Objective

Control a stepper motor using a driver module.

A stepper motor uses a toothed rotor and multiple drive coils to create motion in discrete steps. The fundamental angular size of the steps is determined by the physical spacing of the internal magnetic teeth. Steppers motors are open-loop since there is no sensor involved in controlling position, the driver simply cycles the coil currents and assumes the motor moves synchronously. If the motor encounters too high a torque, the magnetic forces can be overcome and the rotor will slip to a different position. The microcontroller has have no means of detecting this error.

This exercise uses an stepper motor driver module which takes care of cycling the currents appropriately through the two coils of a bipolar stepper motor. The primary inputs to the driver are direction and step. The additional inputs control fractional stepping and the overall driver power state.
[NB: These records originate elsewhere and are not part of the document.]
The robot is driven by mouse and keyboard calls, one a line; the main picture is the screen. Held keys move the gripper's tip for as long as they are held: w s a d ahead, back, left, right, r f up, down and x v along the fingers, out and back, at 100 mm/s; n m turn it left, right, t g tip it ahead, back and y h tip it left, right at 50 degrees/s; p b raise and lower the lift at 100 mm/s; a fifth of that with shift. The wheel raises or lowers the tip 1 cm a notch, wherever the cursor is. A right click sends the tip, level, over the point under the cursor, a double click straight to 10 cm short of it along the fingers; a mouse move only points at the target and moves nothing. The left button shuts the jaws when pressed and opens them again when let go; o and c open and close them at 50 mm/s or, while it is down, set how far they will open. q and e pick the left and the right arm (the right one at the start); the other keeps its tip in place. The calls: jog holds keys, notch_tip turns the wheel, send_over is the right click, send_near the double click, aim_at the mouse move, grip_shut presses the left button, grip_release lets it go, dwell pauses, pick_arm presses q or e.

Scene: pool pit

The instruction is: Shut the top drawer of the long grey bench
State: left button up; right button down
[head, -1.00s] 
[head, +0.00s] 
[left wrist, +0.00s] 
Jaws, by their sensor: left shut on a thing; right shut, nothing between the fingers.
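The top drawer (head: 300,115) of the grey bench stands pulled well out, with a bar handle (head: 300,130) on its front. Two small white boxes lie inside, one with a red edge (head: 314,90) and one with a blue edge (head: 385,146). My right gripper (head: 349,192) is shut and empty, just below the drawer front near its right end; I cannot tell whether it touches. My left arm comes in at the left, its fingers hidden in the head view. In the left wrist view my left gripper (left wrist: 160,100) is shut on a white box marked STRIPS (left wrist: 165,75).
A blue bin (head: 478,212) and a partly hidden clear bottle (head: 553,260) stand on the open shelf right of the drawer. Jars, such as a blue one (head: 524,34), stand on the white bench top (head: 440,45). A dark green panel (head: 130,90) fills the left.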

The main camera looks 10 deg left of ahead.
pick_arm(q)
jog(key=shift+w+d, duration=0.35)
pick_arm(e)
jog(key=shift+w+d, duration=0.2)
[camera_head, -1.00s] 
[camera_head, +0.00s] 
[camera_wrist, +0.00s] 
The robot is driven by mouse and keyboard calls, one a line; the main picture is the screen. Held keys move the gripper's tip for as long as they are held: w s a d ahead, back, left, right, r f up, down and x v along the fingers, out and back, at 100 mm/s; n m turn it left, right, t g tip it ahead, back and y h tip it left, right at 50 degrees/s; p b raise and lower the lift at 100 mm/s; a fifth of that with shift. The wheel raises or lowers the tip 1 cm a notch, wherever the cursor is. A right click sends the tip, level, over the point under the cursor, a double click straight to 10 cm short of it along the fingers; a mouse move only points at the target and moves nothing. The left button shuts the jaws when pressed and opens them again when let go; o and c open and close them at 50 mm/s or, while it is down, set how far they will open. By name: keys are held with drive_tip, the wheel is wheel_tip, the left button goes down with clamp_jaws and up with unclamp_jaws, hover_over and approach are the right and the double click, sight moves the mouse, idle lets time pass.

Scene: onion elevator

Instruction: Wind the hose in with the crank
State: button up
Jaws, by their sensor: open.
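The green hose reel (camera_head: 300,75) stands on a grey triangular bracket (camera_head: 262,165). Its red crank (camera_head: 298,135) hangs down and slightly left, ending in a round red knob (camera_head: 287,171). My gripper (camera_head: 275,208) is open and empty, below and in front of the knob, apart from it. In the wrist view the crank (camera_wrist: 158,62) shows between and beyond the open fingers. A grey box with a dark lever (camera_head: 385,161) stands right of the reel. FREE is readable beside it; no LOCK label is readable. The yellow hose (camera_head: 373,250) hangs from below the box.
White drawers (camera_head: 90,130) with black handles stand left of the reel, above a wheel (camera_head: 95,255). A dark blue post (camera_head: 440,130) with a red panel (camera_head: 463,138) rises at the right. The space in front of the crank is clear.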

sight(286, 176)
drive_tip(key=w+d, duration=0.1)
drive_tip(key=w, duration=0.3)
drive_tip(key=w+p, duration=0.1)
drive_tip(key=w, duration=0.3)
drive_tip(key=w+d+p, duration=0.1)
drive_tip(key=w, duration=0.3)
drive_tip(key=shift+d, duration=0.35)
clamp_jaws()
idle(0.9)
As a simple one-in one-out demonstration, the exercise uses a potentiometer as an analog position command control input.

Steps and observations

  1. Use a DMM to measure the winding resistance of the stepper motor. A bipolar stepper motor will have two independent windings which should be clearly observable as a low resistance between two separate wire pairs.
  2. The lab stocks several different kinds of stepper motors and stepper motor drivers. Please check the motor type: if the rated voltage is less than 8V (e.g. 2.7V), you will need to use the low-voltage DRV8834 stepper motor driver. If the rated voltage is more than 8V (e.g. 10-12V), you should use the A4988 stepper motor driver, which is a newer replacement for the A4983.
  3. Load and run the KnobToStepper sketch from the course materials, located in the same folder as this file if you have cloned the github distribution. If not, it is directly downloadable from github. (Note: there is a MotorKnob sketch included in the Arduino IDE which assumes the stepper motor is directly driven from the Arduino; instead we will use a modular driver for this exercise.)
  4. Observe the stepper motor motion.
  5. Try moving the MS1 pull-up resistor between 5V and GND and observing the resulting change in step rate. The driver is capable of microstepping in which the coils can be driven using PWM rather simply on or off in order to divide the fundamental step into smaller angles.
  6. Read the data sheet for the driver and configure the driver for even finer steps.

Comments

Stepper motors can move relatively fast but at too high a rate can lose count.